Stored data
(begin)

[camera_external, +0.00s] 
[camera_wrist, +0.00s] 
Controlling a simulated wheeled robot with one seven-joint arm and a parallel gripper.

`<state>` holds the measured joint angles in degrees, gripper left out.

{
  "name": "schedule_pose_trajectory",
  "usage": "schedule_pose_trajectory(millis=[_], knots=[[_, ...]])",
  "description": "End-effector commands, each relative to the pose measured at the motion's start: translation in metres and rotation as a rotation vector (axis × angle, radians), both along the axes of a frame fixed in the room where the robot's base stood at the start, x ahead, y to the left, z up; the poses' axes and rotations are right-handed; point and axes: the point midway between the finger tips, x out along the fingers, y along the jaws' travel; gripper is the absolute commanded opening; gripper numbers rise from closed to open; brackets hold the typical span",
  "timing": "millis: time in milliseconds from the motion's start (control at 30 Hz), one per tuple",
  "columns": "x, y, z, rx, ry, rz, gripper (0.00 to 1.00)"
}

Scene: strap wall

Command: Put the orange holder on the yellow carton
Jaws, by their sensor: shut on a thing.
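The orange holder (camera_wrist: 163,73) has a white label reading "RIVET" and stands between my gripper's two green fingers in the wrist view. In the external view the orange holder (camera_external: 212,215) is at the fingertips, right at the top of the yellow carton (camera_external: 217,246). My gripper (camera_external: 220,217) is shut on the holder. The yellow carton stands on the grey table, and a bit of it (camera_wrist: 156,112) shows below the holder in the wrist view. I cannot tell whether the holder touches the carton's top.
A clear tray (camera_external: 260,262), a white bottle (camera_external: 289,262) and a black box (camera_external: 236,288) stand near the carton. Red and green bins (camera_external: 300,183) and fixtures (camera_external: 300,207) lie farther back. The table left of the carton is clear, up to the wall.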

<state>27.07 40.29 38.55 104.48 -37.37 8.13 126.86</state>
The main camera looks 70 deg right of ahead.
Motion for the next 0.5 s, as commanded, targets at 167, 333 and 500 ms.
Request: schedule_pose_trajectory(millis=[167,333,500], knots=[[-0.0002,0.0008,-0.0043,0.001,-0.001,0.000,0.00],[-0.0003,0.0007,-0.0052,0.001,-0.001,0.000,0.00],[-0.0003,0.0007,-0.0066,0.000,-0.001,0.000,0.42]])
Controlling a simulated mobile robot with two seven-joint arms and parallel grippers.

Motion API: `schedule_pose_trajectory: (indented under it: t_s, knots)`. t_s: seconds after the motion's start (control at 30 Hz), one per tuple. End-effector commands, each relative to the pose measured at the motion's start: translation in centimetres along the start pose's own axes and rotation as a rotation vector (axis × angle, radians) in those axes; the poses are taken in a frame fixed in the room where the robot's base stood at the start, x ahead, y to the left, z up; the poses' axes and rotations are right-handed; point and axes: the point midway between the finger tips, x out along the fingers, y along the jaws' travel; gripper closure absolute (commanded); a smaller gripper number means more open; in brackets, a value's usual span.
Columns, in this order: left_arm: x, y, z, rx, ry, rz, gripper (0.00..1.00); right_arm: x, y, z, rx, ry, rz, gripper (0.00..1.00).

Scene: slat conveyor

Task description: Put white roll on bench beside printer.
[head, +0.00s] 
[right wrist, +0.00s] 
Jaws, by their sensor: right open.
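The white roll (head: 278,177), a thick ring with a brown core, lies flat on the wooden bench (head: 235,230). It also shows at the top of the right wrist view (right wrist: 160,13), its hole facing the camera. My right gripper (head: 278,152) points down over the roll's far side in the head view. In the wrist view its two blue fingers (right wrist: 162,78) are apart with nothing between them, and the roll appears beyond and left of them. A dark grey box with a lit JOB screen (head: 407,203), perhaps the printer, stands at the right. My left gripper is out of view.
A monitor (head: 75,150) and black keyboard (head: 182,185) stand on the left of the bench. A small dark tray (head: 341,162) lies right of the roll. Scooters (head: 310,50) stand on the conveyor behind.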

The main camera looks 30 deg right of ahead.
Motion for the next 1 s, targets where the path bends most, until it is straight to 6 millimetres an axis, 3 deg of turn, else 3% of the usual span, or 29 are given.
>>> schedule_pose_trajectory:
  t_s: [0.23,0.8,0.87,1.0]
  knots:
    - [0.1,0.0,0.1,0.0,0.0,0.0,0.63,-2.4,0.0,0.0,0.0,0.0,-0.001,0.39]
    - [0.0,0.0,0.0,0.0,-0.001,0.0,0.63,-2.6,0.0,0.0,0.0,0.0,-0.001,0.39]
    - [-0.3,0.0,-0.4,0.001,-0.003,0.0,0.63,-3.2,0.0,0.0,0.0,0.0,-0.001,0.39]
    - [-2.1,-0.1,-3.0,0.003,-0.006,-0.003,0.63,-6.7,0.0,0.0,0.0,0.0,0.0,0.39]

(end)

■ WORK INSTRUCTIONS: What do the records say? Quote them all exactly.

■ SOLUTION FOR THIS TASK:
[camera_external, +0.00s] 
[camera_wrist, +0.00s] 
Controlling a simulated wheeled robot with one seven-joint arm and a parallel gripper.

`<state>` holds the measured joint angles in degrees, gripper left out.

{
  "name": "schedule_pose_trajectory",
  "usage": "schedule_pose_trajectory(millis=[_], knots=[[_, ...]])",
  "description": "End-effector commands, each relative to the pose measured at the motion's start: translation in metres and rotation as a rotation vector (axis × angle, radians), both along the axes of a frame fixed in the room where the robot's base stood at the start, x ahead, y to the left, z up; the poses' axes and rotations are right-handed; point and axes: the point midway between the finger tips, x out along the fingers, y along the jaws' travel; gripper is the absolute commanded opening; gripper numbers rise from closed to open; brackets hold the typical span",
  "timing": "millis: time in milliseconds from the motion's start (control at 30 Hz), one per tuple",
  "columns": "x, y, z, rx, ry, rz, gripper (0.00 to 1.00)"
}

Scene: strap wall

Command: Put the orange holder on the yellow carton
Jaws, by their sensor: shut on a thing.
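The orange holder (camera_wrist: 163,73) has a white label reading "RIVET" and stands between my gripper's two green fingers in the wrist view. In the external view the orange holder (camera_external: 212,215) is at the fingertips, right at the top of the yellow carton (camera_external: 217,246). My gripper (camera_external: 220,217) is shut on the holder. The yellow carton stands on the grey table, and a bit of it (camera_wrist: 156,112) shows below the holder in the wrist view. I cannot tell whether the holder touches the carton's top.
A clear tray (camera_external: 260,262), a white bottle (camera_external: 289,262) and a black box (camera_external: 236,288) stand near the carton. Red and green bins (camera_external: 300,183) and fixtures (camera_external: 300,207) lie farther back. The table left of the carton is clear, up to the wall.

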<state>27.07 40.29 38.55 104.48 -37.37 8.13 126.86</state>
The main camera looks 70 deg right of ahead.
Motion for the next 0.5 s, as commanded, targets at 167, 333 and 500 ms.
Request: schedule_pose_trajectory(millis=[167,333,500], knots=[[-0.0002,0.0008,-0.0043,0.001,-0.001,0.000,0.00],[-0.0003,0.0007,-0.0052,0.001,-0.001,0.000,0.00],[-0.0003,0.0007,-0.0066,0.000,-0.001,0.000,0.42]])
Controlling a simulated mobile robot with two seven-joint arms and parallel grippers.

Motion API: `schedule_pose_trajectory: (indented under it: t_s, knots)`. t_s: seconds after the motion's start (control at 30 Hz), one per tuple. End-effector commands, each relative to the pose measured at the motion's start: translation in centimetres along the start pose's own axes and rotation as a rotation vector (axis × angle, radians) in those axes; the poses are taken in a frame fixed in the room where the robot's base stood at the start, x ahead, y to the left, z up; the poses' axes and rotations are right-handed; point and axes: the point midway between the finger tips, x out along the fingers, y along the jaws' travel; gripper closure absolute (commanded); a smaller gripper number means more open; in brackets, a value's usual span.
Columns, in this order: left_arm: x, y, z, rx, ry, rz, gripper (0.00..1.00); right_arm: x, y, z, rx, ry, rz, gripper (0.00..1.00).

Scene: slat conveyor

Task description: Put white roll on bench beside printer.
[head, +0.00s] 
[right wrist, +0.00s] 
Jaws, by their sensor: right open.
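The white roll (head: 278,177), a thick ring with a brown core, lies flat on the wooden bench (head: 235,230). It also shows at the top of the right wrist view (right wrist: 160,13), its hole facing the camera. My right gripper (head: 278,152) points down over the roll's far side in the head view. In the wrist view its two blue fingers (right wrist: 162,78) are apart with nothing between them, and the roll appears beyond and left of them. A dark grey box with a lit JOB screen (head: 407,203), perhaps the printer, stands at the right. My left gripper is out of view.
A monitor (head: 75,150) and black keyboard (head: 182,185) stand on the left of the bench. A small dark tray (head: 341,162) lies right of the roll. Scooters (head: 310,50) stand on the conveyor behind.

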The main camera looks 30 deg right of ahead.
Motion for the next 1 s, targets where the path bends most, until it is straight to 6 millimetres an axis, 3 deg of turn, else 3% of the usual span, or 29 are given.
>>> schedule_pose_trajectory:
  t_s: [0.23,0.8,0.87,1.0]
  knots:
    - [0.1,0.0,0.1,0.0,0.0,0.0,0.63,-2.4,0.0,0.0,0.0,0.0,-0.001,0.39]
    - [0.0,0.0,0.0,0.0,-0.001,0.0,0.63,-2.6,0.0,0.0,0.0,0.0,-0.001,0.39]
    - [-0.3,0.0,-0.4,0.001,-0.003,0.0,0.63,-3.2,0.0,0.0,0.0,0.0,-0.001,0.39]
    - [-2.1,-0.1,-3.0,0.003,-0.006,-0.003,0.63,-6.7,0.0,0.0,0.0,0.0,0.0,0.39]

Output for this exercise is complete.